Here’s some Shinkansen info for players at home – if you are ordering a Japan Rail Pass online from home (for unlimited rail use for a specified time) you can NOT reserve seats on specific journeys the way you can if you are just purchasing a single trip… so what happens is you will turn up to the train station with your Rail Pass and have to make your way down the platform of the train you want to catch and line up to try and get into one of the unreserved carriages (usually the first three carriages of each bullet train which goes every 3-5 minutes). At about 90 persons per carriage, that sounds like a lot of unreserved seating is available – and with a 2 hour journey ahead of us, I’m not capable of contemplating a standing journey of that duration. But alas! It is not so! The train we were attempting to board in Yokohama was coming from Tokyo station and each train was full by the time it arrived in Yokahama. After seeing about three or four trains come and go where our options were to take a standing position or wait for another, we decided to switch platforms and go backwards to Tokyo station and get on where the trains were starting out from.

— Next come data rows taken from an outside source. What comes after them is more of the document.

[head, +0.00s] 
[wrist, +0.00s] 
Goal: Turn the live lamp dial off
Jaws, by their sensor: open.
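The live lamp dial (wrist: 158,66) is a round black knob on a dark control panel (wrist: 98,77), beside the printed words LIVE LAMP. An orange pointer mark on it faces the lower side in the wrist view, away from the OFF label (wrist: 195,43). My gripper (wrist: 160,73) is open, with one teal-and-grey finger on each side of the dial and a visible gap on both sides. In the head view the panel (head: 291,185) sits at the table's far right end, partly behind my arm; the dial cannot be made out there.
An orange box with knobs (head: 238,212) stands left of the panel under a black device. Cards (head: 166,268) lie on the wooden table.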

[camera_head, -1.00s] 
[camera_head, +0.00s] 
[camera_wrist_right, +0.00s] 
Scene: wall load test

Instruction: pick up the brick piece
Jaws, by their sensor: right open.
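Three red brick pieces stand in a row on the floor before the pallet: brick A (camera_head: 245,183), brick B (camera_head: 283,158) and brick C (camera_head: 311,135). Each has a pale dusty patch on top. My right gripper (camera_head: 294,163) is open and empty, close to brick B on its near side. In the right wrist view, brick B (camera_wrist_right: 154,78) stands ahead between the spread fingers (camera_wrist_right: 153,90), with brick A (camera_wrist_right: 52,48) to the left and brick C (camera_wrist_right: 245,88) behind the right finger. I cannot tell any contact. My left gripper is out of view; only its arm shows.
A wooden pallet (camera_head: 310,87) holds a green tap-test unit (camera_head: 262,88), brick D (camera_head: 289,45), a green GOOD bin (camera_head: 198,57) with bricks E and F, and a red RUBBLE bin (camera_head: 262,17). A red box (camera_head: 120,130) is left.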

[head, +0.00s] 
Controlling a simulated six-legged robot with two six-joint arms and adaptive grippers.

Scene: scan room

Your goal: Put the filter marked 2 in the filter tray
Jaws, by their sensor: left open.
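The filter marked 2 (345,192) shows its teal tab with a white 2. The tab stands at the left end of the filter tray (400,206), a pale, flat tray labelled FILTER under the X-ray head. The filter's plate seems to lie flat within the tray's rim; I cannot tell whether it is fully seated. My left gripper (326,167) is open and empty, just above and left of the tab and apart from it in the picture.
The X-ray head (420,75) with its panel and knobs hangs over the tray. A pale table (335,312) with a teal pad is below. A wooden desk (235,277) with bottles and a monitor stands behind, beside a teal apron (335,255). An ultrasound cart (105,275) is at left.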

This turned out to be a good move – most of the trains were leaving Tokyo totally full and people jumping on to stand, but we were able to wait and get a seat for the journey… the lesson here is: it sure helps travelling with someone who knows the ins and outs of public transport sometimes!
With only a small delay of about forty minutes, we arrived in Kyoto and made our way to Kyoto Central Post Office which has a very convenient luggage service – cheaper than the DIY coin lockers that are scattered throughout Kyoto station and it is manned until 19:00… Just in case you ever find yourself in Kyoto and in need of storage solutions. They also do a hotel delivery service for Y1500 per piece, which sounds like a brilliant idea if you have limited time to enjoy the city and can’t check into your hotel until late afternoon.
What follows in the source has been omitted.